Fifth Third Bancorp (NASDAQ:FITB) reported that its 1Q profit surged 20%. The positive valuation adjustment and profit earned on the sale of residential mortgage loans helped the company to offset a drop in mortgage banking. The profit came at $382 million compared to $318 million in the same quarter, a year ago.
On a per-share basis, earnings jumped to 44 cents from 36 cents. The revenue in the quarter came at $1.51 billion compared to $1.45 billion in the same quarter, a year ago. The analysts had expected the bank to post a profit of 37 cents per share on revenue of $1.45 billion.
The performance
Fifth Third Bancorp 1Q results include a pretax position valuation adjustment worth $70 million on the warrant it holds in Vantiv Inc. Also, there is a pretax gain of $37 million on the sale of residential mortgage loans. The mortgage banking revenue dropped 21% to $86 million from a year ago.

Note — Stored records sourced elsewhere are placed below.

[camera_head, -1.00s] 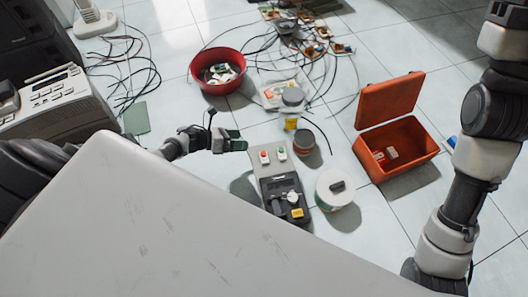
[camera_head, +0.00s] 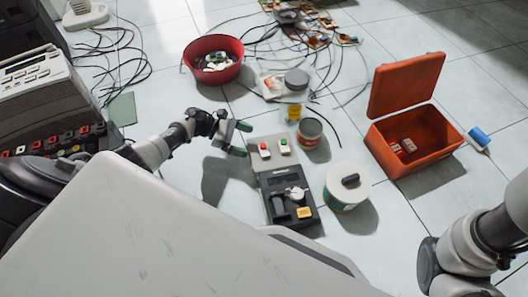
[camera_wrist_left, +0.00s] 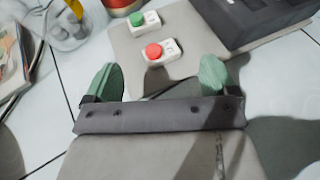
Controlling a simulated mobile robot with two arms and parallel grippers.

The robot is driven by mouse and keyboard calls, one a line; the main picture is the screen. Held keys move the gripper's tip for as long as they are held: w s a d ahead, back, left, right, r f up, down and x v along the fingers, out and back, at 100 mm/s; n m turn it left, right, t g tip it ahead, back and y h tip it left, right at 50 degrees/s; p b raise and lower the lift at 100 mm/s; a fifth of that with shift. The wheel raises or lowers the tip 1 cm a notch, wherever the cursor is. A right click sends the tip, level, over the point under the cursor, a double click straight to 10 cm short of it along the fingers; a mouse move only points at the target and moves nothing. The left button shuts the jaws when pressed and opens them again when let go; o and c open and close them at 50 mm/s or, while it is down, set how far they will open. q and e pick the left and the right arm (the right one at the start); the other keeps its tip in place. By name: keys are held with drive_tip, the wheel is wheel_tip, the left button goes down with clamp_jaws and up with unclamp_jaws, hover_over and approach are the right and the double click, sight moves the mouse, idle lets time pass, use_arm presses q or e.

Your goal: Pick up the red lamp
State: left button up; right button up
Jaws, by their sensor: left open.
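The red lamp (camera_head: 264,150) is a small red dome on a white block, standing on a grey board (camera_head: 258,183). In the left wrist view the red lamp (camera_wrist_left: 155,52) lies just beyond the fingertips, roughly midway between them. A matching green lamp (camera_head: 284,146) stands right beside it; it also shows in the left wrist view (camera_wrist_left: 137,18). My left gripper (camera_head: 240,139) is open and empty, just left of the red lamp, with its green fingers (camera_wrist_left: 159,75) spread. My right arm is at the lower right, and its gripper is out of view.
A white tub (camera_head: 346,192), a small can (camera_head: 309,134) and a jar (camera_head: 295,84) stand nearby. An open orange case (camera_head: 420,140) is at right, a red bowl (camera_head: 213,60) behind. Loose cables lie on the tiles.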

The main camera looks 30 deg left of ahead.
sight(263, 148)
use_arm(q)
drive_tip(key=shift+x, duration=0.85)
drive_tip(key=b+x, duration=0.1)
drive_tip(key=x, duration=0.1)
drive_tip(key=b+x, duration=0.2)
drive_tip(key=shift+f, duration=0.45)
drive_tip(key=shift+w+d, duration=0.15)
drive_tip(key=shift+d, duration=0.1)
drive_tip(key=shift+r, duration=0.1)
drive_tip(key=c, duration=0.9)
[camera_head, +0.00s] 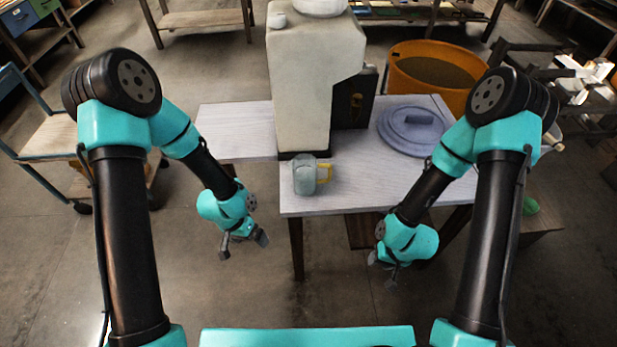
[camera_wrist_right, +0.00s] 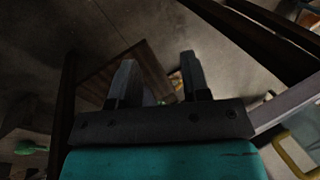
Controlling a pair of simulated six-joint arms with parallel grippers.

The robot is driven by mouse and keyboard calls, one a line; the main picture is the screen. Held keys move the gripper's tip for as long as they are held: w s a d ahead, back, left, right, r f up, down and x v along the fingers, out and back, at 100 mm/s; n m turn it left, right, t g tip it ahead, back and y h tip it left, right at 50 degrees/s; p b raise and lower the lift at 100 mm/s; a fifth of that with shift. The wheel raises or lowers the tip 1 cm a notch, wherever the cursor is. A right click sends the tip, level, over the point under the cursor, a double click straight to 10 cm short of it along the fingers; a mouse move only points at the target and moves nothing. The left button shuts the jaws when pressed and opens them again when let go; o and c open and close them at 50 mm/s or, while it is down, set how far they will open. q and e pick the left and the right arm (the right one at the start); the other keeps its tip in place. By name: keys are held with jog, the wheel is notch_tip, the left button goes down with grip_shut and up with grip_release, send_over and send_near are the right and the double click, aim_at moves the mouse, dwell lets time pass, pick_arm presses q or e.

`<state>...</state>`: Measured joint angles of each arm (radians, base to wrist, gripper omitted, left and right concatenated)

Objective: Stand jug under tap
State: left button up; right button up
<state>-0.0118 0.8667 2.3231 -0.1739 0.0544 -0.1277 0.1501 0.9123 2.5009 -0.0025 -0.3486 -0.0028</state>
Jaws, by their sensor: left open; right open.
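A clear, greyish jug (camera_head: 304,178) with a yellow handle (camera_head: 327,173) stands upright at the front edge of the table, handle to the right. Part of the jug (camera_wrist_right: 304,128) and its handle also show at the right edge of the right wrist view. A small brownish fitting (camera_head: 356,103), perhaps the tap, shows on a dark panel right of a tall cream tank (camera_head: 305,85). My left gripper (camera_head: 243,247) is open and empty, left of the jug and off the table. My right gripper (camera_head: 382,272) is open and empty, in front of the table, right of the jug.
The pale table (camera_head: 235,130) carries the tank and a round blue-grey lid (camera_head: 413,130) at the right. An orange tub (camera_head: 432,70) stands behind the lid. The tabletop right of the jug is clear. A wooden shelf with a green object (camera_head: 530,205) is at the lower right.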

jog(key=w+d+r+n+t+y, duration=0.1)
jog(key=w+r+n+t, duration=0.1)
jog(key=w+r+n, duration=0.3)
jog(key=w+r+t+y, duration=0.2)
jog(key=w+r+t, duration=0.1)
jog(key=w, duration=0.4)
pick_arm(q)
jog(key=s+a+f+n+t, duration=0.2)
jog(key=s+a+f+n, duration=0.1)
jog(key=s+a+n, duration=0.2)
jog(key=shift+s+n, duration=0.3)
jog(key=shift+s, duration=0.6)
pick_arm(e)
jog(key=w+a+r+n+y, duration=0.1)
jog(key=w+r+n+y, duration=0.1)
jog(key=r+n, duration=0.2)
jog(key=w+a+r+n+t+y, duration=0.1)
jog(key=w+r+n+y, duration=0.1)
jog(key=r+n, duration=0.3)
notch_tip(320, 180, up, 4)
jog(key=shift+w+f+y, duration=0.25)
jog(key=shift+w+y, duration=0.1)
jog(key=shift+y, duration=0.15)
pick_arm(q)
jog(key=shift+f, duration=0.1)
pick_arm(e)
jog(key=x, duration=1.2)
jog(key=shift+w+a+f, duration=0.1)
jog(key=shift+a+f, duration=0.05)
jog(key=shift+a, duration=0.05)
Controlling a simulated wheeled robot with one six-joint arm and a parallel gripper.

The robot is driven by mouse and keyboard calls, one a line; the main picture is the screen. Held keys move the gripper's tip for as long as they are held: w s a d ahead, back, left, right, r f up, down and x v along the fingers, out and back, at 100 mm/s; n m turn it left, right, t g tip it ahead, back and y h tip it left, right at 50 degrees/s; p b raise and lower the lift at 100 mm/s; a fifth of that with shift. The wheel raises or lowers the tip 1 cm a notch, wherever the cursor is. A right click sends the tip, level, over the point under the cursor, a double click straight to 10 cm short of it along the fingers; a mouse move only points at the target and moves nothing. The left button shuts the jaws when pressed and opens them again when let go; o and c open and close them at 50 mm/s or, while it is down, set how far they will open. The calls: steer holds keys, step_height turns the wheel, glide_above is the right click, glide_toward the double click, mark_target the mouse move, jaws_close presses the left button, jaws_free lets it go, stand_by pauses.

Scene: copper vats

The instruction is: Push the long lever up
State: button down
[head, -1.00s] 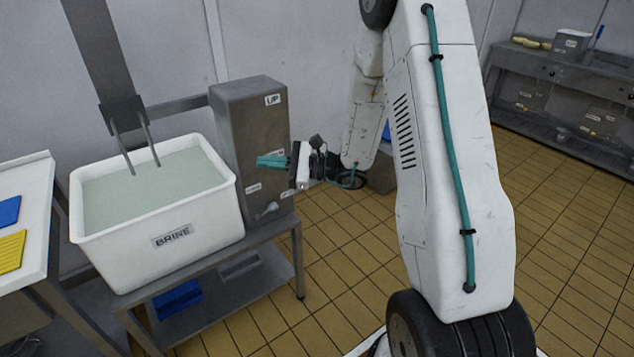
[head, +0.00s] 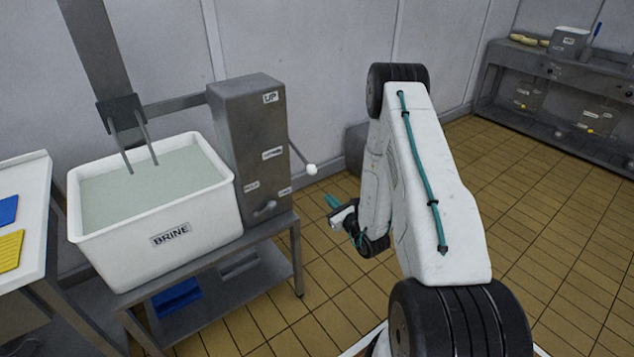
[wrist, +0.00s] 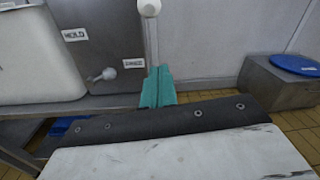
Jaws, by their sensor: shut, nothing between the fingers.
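The long lever (head: 301,155) is a thin rod on the right side of a grey metal box (head: 232,150). It slopes down and out to a white ball (head: 311,169). In the wrist view the ball (wrist: 149,7) is at the top edge, with a pale rod (wrist: 152,40) under it. My gripper (head: 333,201) has teal fingers that are shut and empty. In the head view it is below and slightly right of the ball, apart from it. In the wrist view the fingers (wrist: 158,87) appear below the ball.
A short lever with a round knob (head: 265,208) is low on the box front. A white BRINE tub (head: 150,255) stands left of the box on a metal stand (head: 225,258). A grey block with a blue lid (wrist: 298,64) is at the right. Tiled floor right of the stand is open.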

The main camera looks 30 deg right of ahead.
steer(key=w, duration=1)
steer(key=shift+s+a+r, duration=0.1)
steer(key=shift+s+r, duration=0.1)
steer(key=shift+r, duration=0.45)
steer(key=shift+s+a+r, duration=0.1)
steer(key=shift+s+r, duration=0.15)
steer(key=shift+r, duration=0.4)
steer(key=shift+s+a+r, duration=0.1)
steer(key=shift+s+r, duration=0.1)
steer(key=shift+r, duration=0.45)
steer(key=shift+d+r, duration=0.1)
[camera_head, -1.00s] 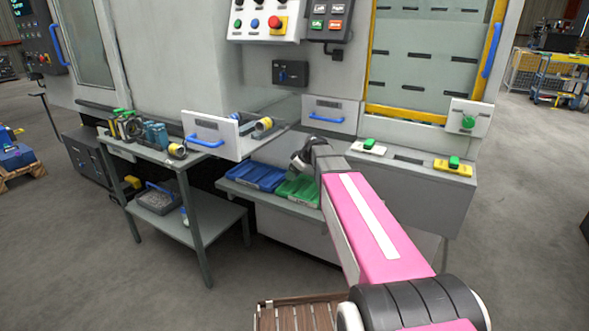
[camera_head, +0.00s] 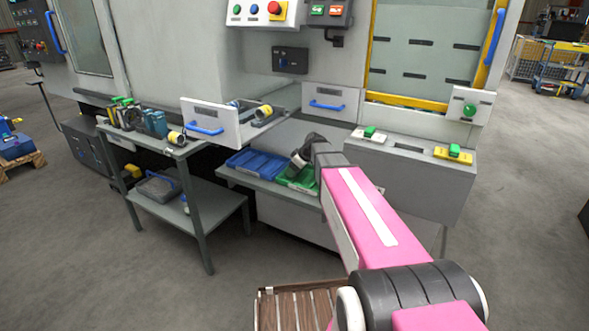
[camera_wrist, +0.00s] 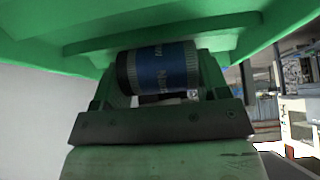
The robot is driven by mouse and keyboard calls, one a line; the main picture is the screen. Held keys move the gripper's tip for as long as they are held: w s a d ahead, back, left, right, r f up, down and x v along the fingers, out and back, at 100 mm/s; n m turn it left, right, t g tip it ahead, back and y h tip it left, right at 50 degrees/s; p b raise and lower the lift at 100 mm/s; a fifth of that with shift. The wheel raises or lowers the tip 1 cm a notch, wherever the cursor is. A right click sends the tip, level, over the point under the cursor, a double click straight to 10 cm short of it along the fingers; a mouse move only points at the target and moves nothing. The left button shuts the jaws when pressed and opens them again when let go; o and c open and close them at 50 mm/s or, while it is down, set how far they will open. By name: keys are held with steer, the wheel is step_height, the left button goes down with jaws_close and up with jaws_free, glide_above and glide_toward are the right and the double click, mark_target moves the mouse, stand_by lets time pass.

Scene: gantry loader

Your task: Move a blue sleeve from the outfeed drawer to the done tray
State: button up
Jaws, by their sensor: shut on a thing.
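My gripper (camera_wrist: 157,80) is shut on a blue sleeve (camera_wrist: 160,68), a blue band with dark ribbed ends lying crosswise between the fingers in the wrist view. A green tray (camera_wrist: 60,35) fills the top of that view, close to the sleeve; I cannot tell whether they touch. In the head view my gripper (camera_head: 299,158) is over the green tray (camera_head: 298,180) on the low shelf, and the sleeve is hidden. The outfeed drawer (camera_head: 210,122) looks to be the open one at left, with pieces inside, one yellow-ringed (camera_head: 263,111).
A blue tray (camera_head: 255,164) sits left of the green tray. A grey table (camera_head: 165,145) with several parts stands at left. A closed drawer (camera_head: 330,102) and a ledge with green buttons (camera_head: 410,150) are behind and right of my arm.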

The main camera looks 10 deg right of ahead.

Like other firms, the company mortgage business has remained under pressure due to a prolonged low interest rates. The companies have limited interest income that has prompted them to opt for cost-cutting measures. Sequentially, mortgage revenue jumped 41%.
The drop in margins
Fifth Third reported that net interest margin which is an important measure of lending profitability declined to 2.86% from 3.22% a year ago. The lender stated that net interest income was adversely affected by previously disclosed changes to deposit advance product. Also, fewer operating days in the quarter affected the performance.
The investment advisory revenue jumped 6% to $108 million from a year earlier. The growth can be attributed to jump in personal asset management fees and higher securities and brokerage fees. Fifth Third noninterest expense declined 3% to $923 million. The management stated in January that noninterest income can decline due to seasonal factors.